Одной из важнейших ценностей дзен-буддизма является практика созерцания человеком своего внутреннего мира, «вхождения в непосредственный контакт с внутренними процессами человеческого сознания». Это требует отрешённого от суеты состояния, которого можно достичь путём медитации и самодисциплины. Для дзен-буддизма также характерен культ молчания. Чтобы познать истину, которая материальна и постигается индивидом в определённое, неожиданное мгновение, необходимо единение с природой. Объект и субъект в таком опыте не противопоставляются: «все вещи одинаковы и равноправны, но в то же время различны». Пустота — важная ценность дзен-буддийской философии: ощутить пустоту значит освободиться, наполниться чистотой и увидеть мир, не искажённый субъективными оценками. [1, 4]

Дайсэцу Судзуки — духовный наставник Кейджа, чьи труды он изучал в конце 40-х и начале 50-х

Одним из первых элементов дзэн-буддийской философии, который Кейдж перенёс в собственное творчество, стала идея «ничего» и «ничто» — понятий, связанных с дзэнской категорией пустоты. Первой крупной работой, где это влияние проявилось напрямую, считается «Лекция о Ничто» (1949–1950). В этом тексте Кейдж понимает «ничто» не как отсутствие содержания, а как активное состояние открытости, близкое к тому, как пустоту трактуют дзен и даосизм. Его знаменитая формула «Мне нечего сказать, и я говорю это, и это поэзия» выражает отказ от обладания — звуками, высказыванием, авторским контролем — и перекликается с принципом «не-привязанности», важным для восточных учений. [4, 5]

Партитуры Лекций о Ничто и о Нечто

Однако Кейдж не полностью принимает дзэнскую модель внезапного озарения, описанную, например, в трактате «Учение Хуан-по об универсальном разуме». В отличие от традиции, рассматривающей просветление как мгновенное переживание, возникающее в один неожиданный момент, Кейдж сохраняет интерес к структуре времени и процессуальности. Его мысль строится не на внезапном прорыве, а на идее непрерывного движения. [4, 5]
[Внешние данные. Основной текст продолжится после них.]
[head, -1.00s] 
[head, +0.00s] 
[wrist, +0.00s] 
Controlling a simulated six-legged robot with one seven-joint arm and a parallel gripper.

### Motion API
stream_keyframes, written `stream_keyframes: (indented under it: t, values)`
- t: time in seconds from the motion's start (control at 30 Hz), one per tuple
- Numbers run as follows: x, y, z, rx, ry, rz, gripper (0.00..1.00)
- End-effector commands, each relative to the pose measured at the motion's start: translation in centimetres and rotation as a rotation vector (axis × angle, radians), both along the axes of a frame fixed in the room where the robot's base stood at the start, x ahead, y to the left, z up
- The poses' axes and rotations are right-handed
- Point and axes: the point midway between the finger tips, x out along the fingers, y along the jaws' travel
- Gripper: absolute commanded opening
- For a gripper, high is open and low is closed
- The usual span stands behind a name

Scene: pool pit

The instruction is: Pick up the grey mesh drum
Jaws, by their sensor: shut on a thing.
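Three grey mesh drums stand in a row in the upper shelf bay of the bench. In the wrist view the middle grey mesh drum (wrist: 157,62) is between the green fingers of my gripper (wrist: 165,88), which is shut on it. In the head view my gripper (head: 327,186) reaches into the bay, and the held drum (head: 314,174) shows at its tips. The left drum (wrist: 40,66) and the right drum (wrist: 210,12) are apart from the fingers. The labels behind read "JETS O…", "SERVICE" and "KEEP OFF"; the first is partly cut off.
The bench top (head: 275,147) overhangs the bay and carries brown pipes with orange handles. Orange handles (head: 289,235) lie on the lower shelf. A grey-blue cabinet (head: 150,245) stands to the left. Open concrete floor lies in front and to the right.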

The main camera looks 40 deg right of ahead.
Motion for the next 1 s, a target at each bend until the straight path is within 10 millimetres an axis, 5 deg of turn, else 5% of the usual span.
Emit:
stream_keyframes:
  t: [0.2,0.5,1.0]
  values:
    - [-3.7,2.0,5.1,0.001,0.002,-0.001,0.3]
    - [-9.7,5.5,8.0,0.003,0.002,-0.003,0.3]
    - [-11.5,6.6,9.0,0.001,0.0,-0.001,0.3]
Позднее, опираясь на идеи дзен-буддизма и принцип индетерминированности, Кейдж создаёт «Концерт для подготовленного фортепиано с камерным оркестром» (1950–1951). При работе над партитурой он использует подвижные таблицы, а также Книгу Перемен и построенные по ней гексаграммы. Решения принимаются через случайность: традиционная фигура композитора как субъекта, контролирующего материал, здесь намеренно ослаблена. Кейдж устраняет рациональный выбор и субъективный жест, заменяя их процедурой, в которой авторская интенция сведена к минимуму.

Однако результат оказывается не хаотичным, а парадоксально упорядоченным. В концерте возникает взаимодействие двух начал — подготовленного фортепиано и оркестра, — но это уже не романтический конфликт, где солист «борется» с ансамблем. Оркестр у Кейджа бесстрастен и нейтрален; он будто постепенно «успокаивает» экспрессивное фортепиано, и к концу произведения оба слоя сливаются в единый звуковой поток. Паузы подчёркивают это сближение, впуская в ткань произведения звуки зала, которые выходят на передний план. [4,5]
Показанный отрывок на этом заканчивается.